Photo Courtesy of Seu Trinh

We had no business being in the discussion, really, with our “ugly” shoe from 20 years ago and our rock star sneaker model from the same era. But it happened. And do you know why?

Because the real will always conquer the fake. The projects that foster an honest connection to someone’s story will always be more special and relatable to them than some forgettable release they only care about because it’s trending on Twitter or the resale value is through the roof.

When the team was mapping out marketing for the D3 rollout, there were really only a couple of things we had to do. First, avoid messing up an iconic shoe. Surely I’m biased, but check this one off the list because this might be the most fire D3 ever, murdered out with a gum sole and flashy 3M side panels. The details are tremendous. The other requirement was that we get Fred Durst involved in the project. Because with a project like this, you have to commit fully. You can’t win the award for Best Costume at the Halloween party by just wearing a mask you bought at the party store. No, you have to go all out, fake blood, open wounds, all that. You have to go all the way. And getting Fred Durst to model the D3 2001 we made with Osiris was fully committing to honoring the true legacy of this shoe.

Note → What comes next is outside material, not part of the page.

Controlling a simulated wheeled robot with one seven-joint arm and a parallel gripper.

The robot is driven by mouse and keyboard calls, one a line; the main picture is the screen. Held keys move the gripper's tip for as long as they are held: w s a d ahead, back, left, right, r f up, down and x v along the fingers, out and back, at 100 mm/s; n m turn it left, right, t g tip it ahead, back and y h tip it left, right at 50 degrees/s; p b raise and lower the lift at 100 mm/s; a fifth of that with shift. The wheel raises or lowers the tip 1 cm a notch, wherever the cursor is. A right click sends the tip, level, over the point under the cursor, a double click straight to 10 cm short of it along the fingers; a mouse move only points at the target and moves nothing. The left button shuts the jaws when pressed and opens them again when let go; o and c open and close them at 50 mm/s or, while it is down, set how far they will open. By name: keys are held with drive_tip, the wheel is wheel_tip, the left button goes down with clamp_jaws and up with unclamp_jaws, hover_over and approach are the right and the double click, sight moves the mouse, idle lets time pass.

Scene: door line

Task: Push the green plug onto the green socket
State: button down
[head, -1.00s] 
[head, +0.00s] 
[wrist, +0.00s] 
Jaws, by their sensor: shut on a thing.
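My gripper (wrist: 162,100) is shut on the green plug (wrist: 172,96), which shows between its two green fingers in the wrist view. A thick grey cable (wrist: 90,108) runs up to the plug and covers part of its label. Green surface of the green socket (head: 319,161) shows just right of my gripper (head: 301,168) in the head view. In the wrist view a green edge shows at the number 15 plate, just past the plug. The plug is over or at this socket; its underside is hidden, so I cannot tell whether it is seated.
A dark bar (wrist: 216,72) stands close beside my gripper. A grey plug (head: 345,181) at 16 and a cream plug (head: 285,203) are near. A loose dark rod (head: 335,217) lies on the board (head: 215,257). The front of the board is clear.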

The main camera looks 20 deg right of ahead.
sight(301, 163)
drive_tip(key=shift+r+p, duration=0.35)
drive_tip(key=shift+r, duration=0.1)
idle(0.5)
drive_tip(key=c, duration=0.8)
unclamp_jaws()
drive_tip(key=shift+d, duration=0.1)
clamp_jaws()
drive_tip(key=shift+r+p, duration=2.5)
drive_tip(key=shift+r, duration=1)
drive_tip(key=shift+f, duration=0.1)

Anytime we mentioned to someone ahead of the release that we were dropping an Osiris D3, people were taken aback. The general consensus was “for real?” And when we convinced them that we weren’t joking and we were all in on the concept, the next thing they would usually say was, “you have to get Fred Durst to wear them.” Duh, we know. Durst immortalized the chunky silhouette, placing an unlikely sneaker from a relatively small shoe company in the pantheon of sneaker culture legends.

Photo courtesy of Seu Trinh

The D3 was never truly embraced by core skaters, and the hardcore ones within the industry actually hated the shoe. But everyone else loved it, possibly because it was such a polarizing shoe in the culture. Fred loved the hate. Whether it was people trashing Limp Bizkit, or his brash style, or his larger-than-life Osiris sneakers, Fred welcomed all backlash and fed off of it. It fueled him.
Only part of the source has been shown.